V. Canon:
What books make up the scriptures?
A. Old Testament
1. God started the canon
a. Exodus
31:18: And he gave to Moses, when he had finished speaking with him on Mount
Sinai, the two tablets of the testimony, tablets of stone, written with the
finger of God.
2. Moses added to the
canon
a. Deuteronomy
31:24-26: When Moses had finished writing the words of this law in a book to
the very end, Moses commanded the Levites who carried the ark of the covenant
of the Lord, “Take this Book of the Law and put it by the side of the ark of the
covenant of the Lord your God, that it may be there for a witness against you.
3. Prophets (mostly)
added to the canon as Israel’s history progressed
a. Joshua
24:26: Joshua wrote these words in the book of the law of God
4. Prophetic word from God
stopped after Malachi
a. From
Artaxerxes to our own times a complete history has been written, but has not
been deemed worth of equal credit with the earlier records, because of the
failure of the exact succession of the prophets (Against Apion, Josephus, 1.41)
5. Earliest
list from the church fathers is from Melito of Sardis circa 170 AD. He mentions
every book except Esther. (Ecclesiastical
History, Eusebius, 4.26.14)
6. Jerome
(404 AD) included apocrypha, not as “books of the canon” only as “books of the
church”
B. New Testament
1. Apostles proclaimed
the Gospel as God’s word, not their own
a. 1
Thessalonians 2:9-13: For you remember, brothers, our labor and toil: we worked
night and day, that we might not be a burden to any of you, while we proclaimed
to you the gospel of God.
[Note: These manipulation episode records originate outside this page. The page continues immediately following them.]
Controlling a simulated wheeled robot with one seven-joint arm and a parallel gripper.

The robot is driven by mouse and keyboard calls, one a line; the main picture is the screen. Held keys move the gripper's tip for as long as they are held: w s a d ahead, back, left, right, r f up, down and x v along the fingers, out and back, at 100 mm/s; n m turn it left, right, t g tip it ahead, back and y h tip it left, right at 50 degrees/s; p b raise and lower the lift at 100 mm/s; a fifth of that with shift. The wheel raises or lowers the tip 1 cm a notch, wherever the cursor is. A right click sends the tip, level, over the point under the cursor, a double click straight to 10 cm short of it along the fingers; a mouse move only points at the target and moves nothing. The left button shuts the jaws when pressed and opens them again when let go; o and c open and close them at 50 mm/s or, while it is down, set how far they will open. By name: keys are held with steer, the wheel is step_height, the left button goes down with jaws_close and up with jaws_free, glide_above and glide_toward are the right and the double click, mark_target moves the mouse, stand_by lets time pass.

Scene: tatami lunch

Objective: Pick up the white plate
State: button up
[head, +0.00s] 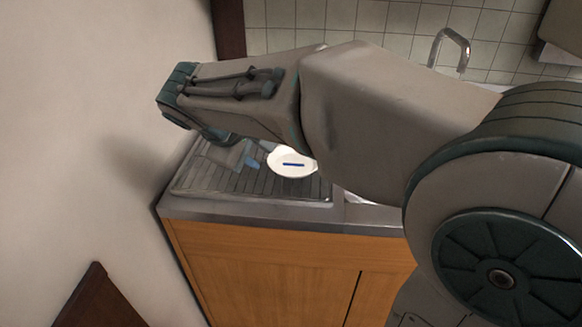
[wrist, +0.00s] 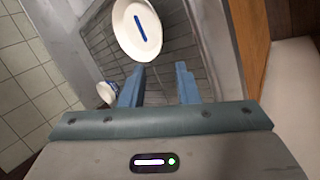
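The white plate (head: 292,162) lies on the ribbed metal drainboard (head: 262,184) beside the sink, with a blue bar across its middle. In the wrist view the plate (wrist: 137,32) is at the top, beyond the fingertips. My gripper (wrist: 162,70) has two blue fingers set apart with nothing between them. The fingers are just short of the plate's near rim in the picture; I cannot tell their height above it. In the head view my gripper (head: 250,157) is left of the plate, partly hidden by my arm.
A small white and blue container (wrist: 107,93) stands left of the fingers in the wrist view. The faucet (head: 452,48) rises at the back right. A wall (head: 90,120) is close on the left. Wooden cabinets (head: 270,265) are under the counter.

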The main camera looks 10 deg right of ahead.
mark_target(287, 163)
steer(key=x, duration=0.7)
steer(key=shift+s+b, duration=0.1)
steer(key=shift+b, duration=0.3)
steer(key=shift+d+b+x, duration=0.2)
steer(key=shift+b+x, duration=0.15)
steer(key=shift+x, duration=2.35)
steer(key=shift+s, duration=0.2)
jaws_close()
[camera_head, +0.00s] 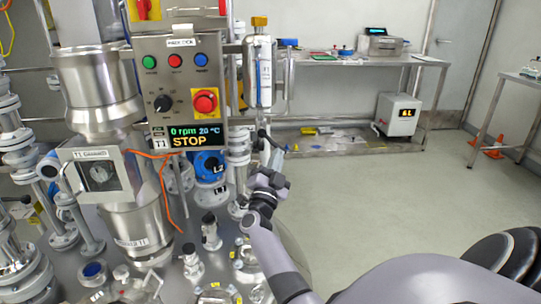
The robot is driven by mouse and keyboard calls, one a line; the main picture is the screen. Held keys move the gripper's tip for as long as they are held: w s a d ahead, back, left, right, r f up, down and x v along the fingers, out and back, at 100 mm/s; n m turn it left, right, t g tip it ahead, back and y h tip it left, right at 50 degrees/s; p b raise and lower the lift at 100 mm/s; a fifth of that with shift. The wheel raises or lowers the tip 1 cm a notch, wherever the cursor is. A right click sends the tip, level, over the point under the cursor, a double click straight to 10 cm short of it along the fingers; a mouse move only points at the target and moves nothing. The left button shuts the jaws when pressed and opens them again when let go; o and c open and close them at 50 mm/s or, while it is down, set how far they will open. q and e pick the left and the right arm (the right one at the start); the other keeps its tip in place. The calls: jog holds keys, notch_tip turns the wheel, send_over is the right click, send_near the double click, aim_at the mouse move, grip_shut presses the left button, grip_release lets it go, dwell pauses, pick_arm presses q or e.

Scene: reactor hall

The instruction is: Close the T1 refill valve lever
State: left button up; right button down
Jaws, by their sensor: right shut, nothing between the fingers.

You are
witnesses, and God also, how holy and righteous and blameless was our conduct
toward you believers. For you know how,
like a father with his children, we exhorted each one of you and encouraged you
and charged you to walk in a manner worthy of God, who calls you into his own
kingdom and glory. And we also thank God constantly for this, that when you
received the word of God, which you heard from us, you accepted it not as the
word of men but as what it really is, the word of God, which is at work in you
believers.
b. Galatians
1:11-12: For I would have you know, brothers, that the gospel that was preached
by me is not man's gospel. For I did not
receive it from any man, nor was I taught it, but I received it through a
revelation of Jesus Christ.
c. 1
Corinthians 14:36, 37: Or was it from you that the word of God came? Or are you
the only ones it has reached? If anyone
thinks that he is a prophet, or spiritual, he should acknowledge that the
things I am writing to you are a command of the Lord.
d. 2 Peter
3:15-16: And count the patience of our Lord as salvation, just as our beloved
brother Paul also wrote to you according to the wisdom given him, as he does in
all his letters when he speaks in them of these matters. There are some things in them that are hard
to understand, which the ignorant and unstable twist to their own destruction,
as they do the other Scriptures.
2. This means the
apostles writings were inspired
a. Matthew,
John, Romans, 1&2 Corinthians, Galatians, Ephesians, Philippians,
Colossians, 1&2 Thessalonians, 1&2 Timothy, Titus, Philemon, James,
1&2 Peter, 1&2&3 John, Revelation
3. What
about the other books? They all bore apostolic authority via other means
a. Mark was
associated and got his information from Peter
b. Luke/Acts
was associated and got some of his information from Paul and probably Peter and
other eyewitnesses as well
c. Hebrews:
only doubt was authorship, never content, it was always considered to be
apostolic content
d. Jude,
being both Jesus’ and James’ brother, was eventually accepted into the canon
4. Early
church fathers clearly distinguished between apostles’ writing and their own
a. Ignatius
(110 AD) in To the Romans, 4:3: I do
not order you as did Peter and Paul; they were apostles, I am a convict; they
were free, I am even until now a slave.
5. Muratorian fragment
dated about 170-180 AD
a. Lists 22
of 27 NT books
b. only
missing Hebrews, James, 1&2 Peter, 3 John
6. Origen in Homilies on Joshua 7.1 about 250 AD
a. But when
our Lord Jesus Christ comes, whose arrival that prior son of Nun designated, he
sends priests, his apostles, bearing “trumpets hammered thin,” the magnificent
and heavenly instruction of proclamation. Matthew first sounded the priestly
trumpet in his Gospel; Mark also; Luke and John each played their own priestly
trumpets. Even Peter cries out with trumpets in two of his epistles; also James
and Jude. In addition, John also sounds the trumpet through his epistles [and
Revelation], and Luke, as he describes the Acts of the Apostles. And now that
last one comes, the one who said, “I think God displays us apostles last,” and
in fourteen of his epistles, thundering with trumpets, he casts down the walls
of Jericho and all the devices of idolatry and dogmas of philosophers, all the
way to the foundations (Hom. Jos. 7.1).